** BEGIN **
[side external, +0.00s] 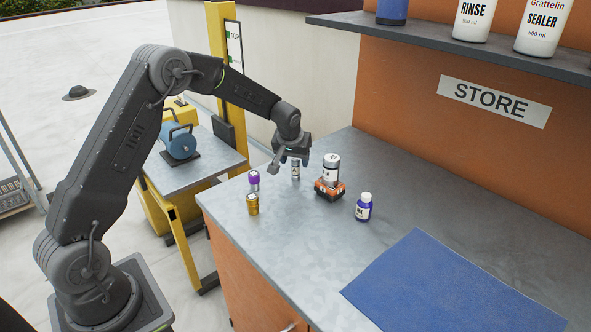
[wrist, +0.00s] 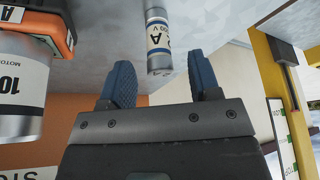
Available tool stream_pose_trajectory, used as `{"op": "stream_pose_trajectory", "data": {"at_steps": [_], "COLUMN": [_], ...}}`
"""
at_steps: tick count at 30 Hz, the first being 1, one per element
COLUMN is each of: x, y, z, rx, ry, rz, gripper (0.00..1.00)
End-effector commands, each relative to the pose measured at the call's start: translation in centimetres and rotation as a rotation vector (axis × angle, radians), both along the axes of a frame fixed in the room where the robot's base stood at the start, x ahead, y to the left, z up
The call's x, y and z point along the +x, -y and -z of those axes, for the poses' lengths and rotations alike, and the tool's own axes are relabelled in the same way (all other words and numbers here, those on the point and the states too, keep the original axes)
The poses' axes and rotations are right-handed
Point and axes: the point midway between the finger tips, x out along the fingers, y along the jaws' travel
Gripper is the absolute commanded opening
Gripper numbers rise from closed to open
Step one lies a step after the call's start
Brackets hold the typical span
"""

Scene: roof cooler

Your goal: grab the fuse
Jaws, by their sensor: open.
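The fuse (side external: 295,173) is a small silver cylinder with a pale printed label, standing upright on the grey worktop. In the wrist view the fuse (wrist: 157,40) lies just beyond the gap between my fingertips, roughly centred, with its near end close to them. My gripper (side external: 292,160) is above the fuse in the side view, pointing down. In the wrist view my gripper (wrist: 163,80) shows two blue fingers spread apart with nothing held between them. Whether the fingertips overlap the fuse's top is hard to tell.
A purple-capped tube (side external: 254,181), a gold cylinder (side external: 252,205) and a blue bottle (side external: 363,207) stand nearby. A blue mat (side external: 450,290) lies at front right.

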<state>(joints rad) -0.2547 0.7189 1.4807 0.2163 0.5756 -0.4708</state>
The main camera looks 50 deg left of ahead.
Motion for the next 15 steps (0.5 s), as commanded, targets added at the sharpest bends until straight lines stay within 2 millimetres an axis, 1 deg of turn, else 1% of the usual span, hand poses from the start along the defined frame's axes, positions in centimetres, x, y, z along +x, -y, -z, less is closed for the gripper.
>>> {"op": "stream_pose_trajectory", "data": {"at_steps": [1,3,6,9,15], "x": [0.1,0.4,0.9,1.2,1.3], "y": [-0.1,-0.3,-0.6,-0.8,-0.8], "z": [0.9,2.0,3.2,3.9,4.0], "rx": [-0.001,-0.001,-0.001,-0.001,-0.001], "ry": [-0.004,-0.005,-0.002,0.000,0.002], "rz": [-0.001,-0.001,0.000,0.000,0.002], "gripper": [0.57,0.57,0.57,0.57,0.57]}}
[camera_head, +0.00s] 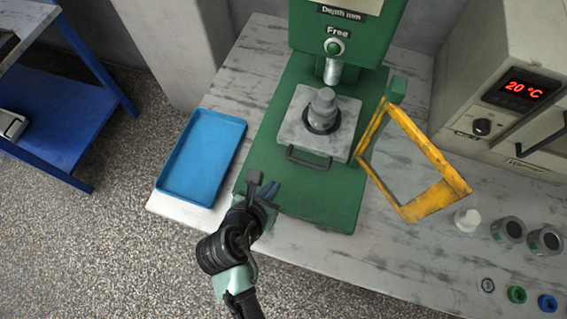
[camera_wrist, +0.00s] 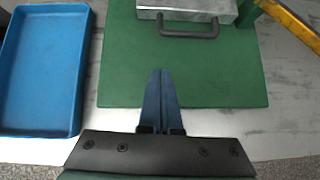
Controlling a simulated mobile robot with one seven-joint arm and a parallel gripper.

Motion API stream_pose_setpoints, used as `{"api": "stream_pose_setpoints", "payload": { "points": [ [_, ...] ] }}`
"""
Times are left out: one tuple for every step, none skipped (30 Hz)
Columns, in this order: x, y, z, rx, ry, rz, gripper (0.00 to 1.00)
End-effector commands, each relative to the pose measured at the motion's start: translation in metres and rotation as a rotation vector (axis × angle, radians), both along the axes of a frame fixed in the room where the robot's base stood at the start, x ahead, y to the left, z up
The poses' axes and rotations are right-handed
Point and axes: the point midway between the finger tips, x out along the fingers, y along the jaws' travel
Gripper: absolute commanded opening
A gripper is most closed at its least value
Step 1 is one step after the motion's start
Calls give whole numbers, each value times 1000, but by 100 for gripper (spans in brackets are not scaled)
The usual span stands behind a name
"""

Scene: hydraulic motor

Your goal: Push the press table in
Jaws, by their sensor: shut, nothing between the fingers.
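The press table (camera_head: 297,130) is a grey square plate with a dark handle (camera_head: 309,160) on its front edge. It sits on the green press base (camera_head: 285,195), in front of and below the press ram (camera_head: 333,71). A grey stepped part (camera_head: 323,108) with a dark ring at its foot stands upright on the plate. In the wrist view the table's front edge (camera_wrist: 187,10) and its handle (camera_wrist: 188,31) show at the top. My gripper (camera_wrist: 160,75) is shut and empty, over the base's front edge, short of the handle and apart from it.
A blue tray (camera_head: 203,156) lies left of the press. A yellow guard frame (camera_head: 437,197) stands swung open at the right. An oven reading 20 °C (camera_head: 517,92) is at the back right. Small parts and coloured rings (camera_head: 516,294) lie at the front right.

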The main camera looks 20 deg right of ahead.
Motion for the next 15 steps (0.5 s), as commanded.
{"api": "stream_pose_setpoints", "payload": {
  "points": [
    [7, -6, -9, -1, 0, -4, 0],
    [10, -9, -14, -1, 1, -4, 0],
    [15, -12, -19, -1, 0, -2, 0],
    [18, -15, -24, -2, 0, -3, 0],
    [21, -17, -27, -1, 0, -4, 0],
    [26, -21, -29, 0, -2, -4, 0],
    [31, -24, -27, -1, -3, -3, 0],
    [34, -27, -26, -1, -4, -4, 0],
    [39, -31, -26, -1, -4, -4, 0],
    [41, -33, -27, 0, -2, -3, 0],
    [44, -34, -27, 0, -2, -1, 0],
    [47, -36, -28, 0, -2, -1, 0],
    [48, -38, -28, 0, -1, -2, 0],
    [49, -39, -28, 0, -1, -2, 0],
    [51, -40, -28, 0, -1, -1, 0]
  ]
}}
** END **
[WHAT NEEDS TO BE DONE]
Copy every line of the data that holds the string "axis".

[THE REPLY]
End-effector commands, each relative to the pose measured at the call's start: translation in centimetres and rotation as a rotation vector (axis × angle, radians), both along the axes of a frame fixed in the room where the robot's base stood at the start, x ahead, y to the left, z up
Motion for the next 15 steps (0.5 s), as commanded, targets added at the sharpest bends until straight lines stay within 2 millimetres an axis, 1 deg of turn, else 1% of the usual span, hand poses from the start along the defined frame's axes, positions in centimetres, x, y, z along +x, -y, -z, less is closed for the gripper.
End-effector commands, each relative to the pose measured at the motion's start: translation in metres and rotation as a rotation vector (axis × angle, radians), both along the axes of a frame fixed in the room where the robot's base stood at the start, x ahead, y to the left, z up

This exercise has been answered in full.